• [EXERCISE REQUIREMENTS] Gather from the material every line that contains the string "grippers".

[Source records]
● ● ● ● ●
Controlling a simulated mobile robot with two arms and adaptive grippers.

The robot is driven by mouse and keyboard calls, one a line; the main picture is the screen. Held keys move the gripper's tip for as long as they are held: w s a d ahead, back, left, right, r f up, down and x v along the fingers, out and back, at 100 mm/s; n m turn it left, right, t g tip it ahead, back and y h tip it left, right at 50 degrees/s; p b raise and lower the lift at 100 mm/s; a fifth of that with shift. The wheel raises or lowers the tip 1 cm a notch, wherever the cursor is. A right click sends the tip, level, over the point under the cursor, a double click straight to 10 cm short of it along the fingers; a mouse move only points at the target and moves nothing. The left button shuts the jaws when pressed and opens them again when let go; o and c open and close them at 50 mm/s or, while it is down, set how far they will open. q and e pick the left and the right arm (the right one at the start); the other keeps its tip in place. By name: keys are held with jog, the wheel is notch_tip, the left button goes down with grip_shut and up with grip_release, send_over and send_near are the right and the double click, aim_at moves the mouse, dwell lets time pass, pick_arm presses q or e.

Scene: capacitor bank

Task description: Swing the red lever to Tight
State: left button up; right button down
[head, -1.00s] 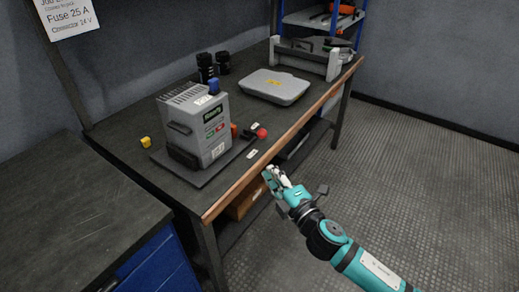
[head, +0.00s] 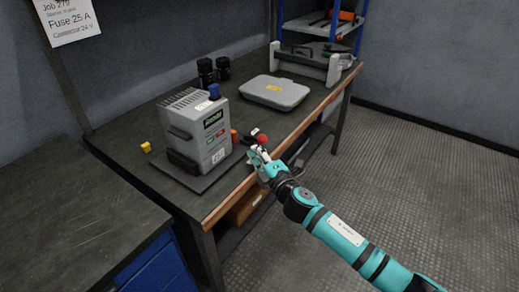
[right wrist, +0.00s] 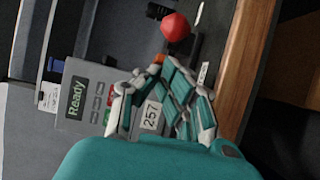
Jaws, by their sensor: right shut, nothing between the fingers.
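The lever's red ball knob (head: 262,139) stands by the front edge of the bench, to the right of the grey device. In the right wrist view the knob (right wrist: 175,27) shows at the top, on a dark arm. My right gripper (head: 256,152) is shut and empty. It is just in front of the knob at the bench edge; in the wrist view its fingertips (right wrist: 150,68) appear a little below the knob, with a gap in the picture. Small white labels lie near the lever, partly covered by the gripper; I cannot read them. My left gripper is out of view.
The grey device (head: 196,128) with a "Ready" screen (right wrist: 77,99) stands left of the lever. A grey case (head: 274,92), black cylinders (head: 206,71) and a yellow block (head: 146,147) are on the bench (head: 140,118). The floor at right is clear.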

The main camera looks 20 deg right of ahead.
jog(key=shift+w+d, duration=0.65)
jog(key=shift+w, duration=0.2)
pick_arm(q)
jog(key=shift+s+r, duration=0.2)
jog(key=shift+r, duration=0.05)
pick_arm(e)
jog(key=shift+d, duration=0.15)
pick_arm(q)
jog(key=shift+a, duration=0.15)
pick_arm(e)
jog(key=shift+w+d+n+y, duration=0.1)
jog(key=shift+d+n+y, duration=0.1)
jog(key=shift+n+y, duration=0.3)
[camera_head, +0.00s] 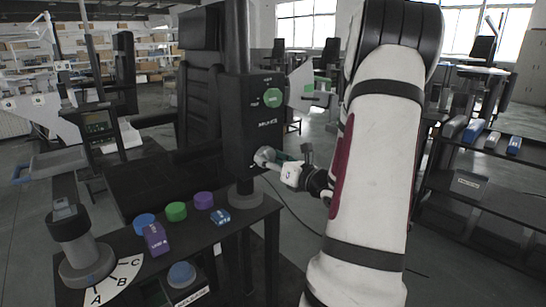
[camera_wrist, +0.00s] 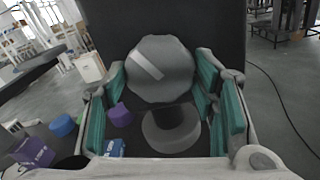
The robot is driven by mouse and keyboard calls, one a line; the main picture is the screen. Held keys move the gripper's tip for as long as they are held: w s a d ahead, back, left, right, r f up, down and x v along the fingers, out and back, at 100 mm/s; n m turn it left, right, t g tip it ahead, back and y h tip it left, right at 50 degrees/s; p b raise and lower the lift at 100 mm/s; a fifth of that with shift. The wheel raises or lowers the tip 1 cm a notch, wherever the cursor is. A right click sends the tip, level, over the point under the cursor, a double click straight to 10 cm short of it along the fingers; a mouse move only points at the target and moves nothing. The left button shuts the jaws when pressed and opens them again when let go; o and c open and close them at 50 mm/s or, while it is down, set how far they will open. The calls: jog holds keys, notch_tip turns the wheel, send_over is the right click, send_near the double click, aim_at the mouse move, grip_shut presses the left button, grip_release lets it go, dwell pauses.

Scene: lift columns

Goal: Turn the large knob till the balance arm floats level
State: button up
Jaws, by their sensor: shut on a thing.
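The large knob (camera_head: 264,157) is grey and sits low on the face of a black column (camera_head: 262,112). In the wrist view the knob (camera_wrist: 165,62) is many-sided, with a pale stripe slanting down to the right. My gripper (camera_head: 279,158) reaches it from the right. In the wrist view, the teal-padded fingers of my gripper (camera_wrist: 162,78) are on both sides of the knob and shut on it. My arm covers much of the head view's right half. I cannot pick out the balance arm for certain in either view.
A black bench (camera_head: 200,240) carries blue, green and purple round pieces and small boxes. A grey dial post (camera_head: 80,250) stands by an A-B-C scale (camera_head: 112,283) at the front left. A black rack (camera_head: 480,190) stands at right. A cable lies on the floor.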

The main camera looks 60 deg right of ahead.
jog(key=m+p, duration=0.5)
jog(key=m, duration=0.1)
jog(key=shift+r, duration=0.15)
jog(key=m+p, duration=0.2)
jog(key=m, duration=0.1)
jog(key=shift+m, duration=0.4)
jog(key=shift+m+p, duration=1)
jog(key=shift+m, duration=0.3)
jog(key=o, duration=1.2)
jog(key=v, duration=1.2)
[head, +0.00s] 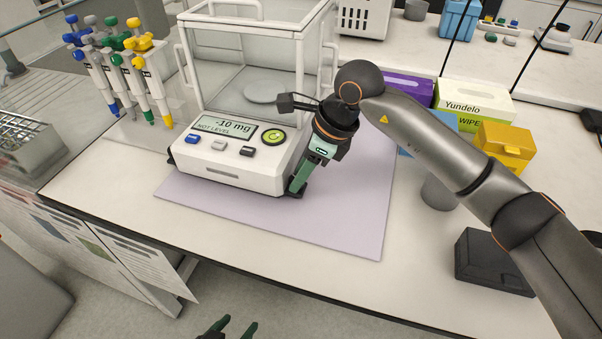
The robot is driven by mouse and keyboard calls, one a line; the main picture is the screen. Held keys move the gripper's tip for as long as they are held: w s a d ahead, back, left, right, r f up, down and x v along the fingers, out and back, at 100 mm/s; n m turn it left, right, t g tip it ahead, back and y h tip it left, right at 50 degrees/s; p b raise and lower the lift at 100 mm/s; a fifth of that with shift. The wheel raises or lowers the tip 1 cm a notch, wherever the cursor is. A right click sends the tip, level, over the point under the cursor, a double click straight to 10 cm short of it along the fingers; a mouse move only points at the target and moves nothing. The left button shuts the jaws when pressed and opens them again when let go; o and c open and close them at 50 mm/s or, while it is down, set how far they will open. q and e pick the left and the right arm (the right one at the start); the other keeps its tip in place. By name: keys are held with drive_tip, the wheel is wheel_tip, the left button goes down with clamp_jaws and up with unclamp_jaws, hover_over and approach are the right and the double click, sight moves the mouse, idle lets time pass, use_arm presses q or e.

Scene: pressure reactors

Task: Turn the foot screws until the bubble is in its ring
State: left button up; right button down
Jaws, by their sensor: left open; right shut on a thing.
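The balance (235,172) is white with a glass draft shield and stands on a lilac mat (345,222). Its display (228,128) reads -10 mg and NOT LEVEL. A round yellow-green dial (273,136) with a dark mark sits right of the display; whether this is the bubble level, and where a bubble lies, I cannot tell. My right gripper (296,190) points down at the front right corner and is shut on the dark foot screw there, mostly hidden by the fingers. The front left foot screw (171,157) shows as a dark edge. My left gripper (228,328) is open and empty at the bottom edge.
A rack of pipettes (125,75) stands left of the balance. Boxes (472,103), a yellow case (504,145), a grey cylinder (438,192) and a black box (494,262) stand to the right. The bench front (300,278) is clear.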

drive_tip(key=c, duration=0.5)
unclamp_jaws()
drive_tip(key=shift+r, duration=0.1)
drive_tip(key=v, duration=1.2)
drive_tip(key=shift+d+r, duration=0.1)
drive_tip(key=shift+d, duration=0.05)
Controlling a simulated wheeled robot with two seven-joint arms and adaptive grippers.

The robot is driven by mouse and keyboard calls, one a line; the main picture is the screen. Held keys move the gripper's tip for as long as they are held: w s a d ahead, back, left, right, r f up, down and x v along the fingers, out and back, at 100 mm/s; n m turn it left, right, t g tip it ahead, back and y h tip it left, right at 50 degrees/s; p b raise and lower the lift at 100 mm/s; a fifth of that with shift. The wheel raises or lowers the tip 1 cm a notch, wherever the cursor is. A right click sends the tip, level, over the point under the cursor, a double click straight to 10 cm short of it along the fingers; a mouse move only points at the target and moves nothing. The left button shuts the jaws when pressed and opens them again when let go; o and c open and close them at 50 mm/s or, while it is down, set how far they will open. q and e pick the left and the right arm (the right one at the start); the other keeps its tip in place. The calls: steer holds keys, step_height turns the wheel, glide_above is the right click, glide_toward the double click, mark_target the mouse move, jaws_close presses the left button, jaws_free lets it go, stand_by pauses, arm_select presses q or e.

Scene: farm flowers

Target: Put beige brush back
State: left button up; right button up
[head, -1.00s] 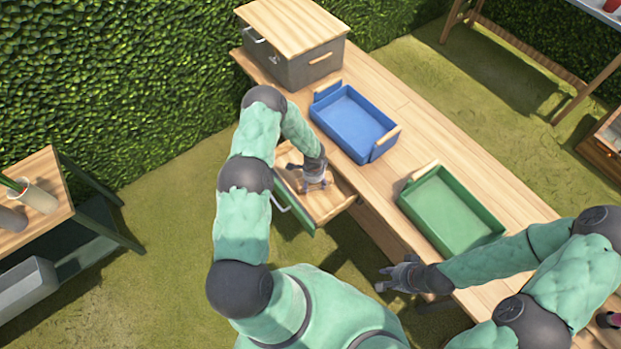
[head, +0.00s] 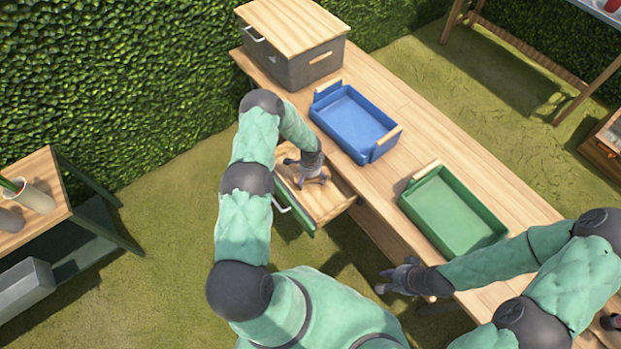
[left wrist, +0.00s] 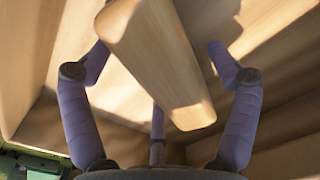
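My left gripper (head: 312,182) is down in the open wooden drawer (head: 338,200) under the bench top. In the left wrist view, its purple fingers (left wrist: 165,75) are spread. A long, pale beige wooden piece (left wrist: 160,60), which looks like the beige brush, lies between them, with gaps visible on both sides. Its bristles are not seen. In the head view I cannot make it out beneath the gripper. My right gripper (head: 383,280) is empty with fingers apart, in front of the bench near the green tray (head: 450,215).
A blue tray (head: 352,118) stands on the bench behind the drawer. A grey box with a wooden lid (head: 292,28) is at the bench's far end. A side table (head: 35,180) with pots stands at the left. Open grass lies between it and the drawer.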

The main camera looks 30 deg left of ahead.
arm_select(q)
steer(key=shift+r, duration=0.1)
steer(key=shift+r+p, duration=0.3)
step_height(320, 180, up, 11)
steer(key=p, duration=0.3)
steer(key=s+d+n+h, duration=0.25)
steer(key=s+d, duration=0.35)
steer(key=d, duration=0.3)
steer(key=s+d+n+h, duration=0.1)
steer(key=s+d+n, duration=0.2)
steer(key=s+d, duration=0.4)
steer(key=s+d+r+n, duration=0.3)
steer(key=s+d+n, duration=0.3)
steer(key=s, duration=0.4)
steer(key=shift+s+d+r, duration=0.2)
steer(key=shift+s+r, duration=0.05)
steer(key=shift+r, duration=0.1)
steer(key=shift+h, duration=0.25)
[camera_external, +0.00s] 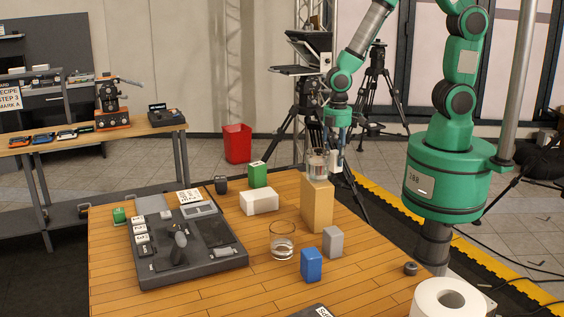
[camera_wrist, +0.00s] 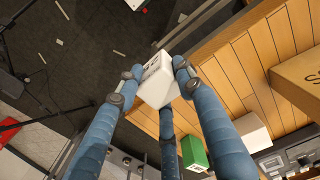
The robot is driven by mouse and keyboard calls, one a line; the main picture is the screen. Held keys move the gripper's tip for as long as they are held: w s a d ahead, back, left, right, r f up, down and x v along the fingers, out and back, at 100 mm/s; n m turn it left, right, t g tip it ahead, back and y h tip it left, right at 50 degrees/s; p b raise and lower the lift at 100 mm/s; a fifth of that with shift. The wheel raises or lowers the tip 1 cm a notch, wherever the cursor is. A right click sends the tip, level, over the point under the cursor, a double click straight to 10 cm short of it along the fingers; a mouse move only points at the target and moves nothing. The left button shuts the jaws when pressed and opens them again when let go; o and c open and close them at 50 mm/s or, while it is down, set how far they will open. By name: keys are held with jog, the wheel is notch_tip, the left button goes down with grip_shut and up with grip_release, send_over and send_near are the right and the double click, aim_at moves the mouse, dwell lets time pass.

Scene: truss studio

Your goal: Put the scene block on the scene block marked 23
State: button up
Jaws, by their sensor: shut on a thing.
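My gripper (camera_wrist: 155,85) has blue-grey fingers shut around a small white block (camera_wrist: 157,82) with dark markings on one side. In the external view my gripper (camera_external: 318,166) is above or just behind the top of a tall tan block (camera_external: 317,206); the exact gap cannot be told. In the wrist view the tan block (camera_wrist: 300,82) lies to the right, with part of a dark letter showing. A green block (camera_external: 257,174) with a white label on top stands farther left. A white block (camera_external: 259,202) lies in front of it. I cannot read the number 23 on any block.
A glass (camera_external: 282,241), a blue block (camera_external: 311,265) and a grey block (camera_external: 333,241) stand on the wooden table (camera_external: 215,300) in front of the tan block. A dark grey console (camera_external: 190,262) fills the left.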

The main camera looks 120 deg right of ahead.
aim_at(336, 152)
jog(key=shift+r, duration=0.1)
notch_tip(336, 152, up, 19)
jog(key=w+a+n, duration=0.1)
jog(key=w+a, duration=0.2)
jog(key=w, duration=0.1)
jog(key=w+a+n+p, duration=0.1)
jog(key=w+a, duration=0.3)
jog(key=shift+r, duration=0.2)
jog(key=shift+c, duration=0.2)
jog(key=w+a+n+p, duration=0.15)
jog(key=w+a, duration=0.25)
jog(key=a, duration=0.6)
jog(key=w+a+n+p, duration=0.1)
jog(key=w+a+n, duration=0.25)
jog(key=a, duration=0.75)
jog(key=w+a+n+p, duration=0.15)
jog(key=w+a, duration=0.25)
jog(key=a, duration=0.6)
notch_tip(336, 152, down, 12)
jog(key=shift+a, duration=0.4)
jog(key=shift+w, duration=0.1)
● ● ● ● ●
• [ANSWER TO THIS TASK]
Controlling a simulated mobile robot with two arms and adaptive grippers.
Controlling a simulated wheeled robot with two seven-joint arms and adaptive grippers.

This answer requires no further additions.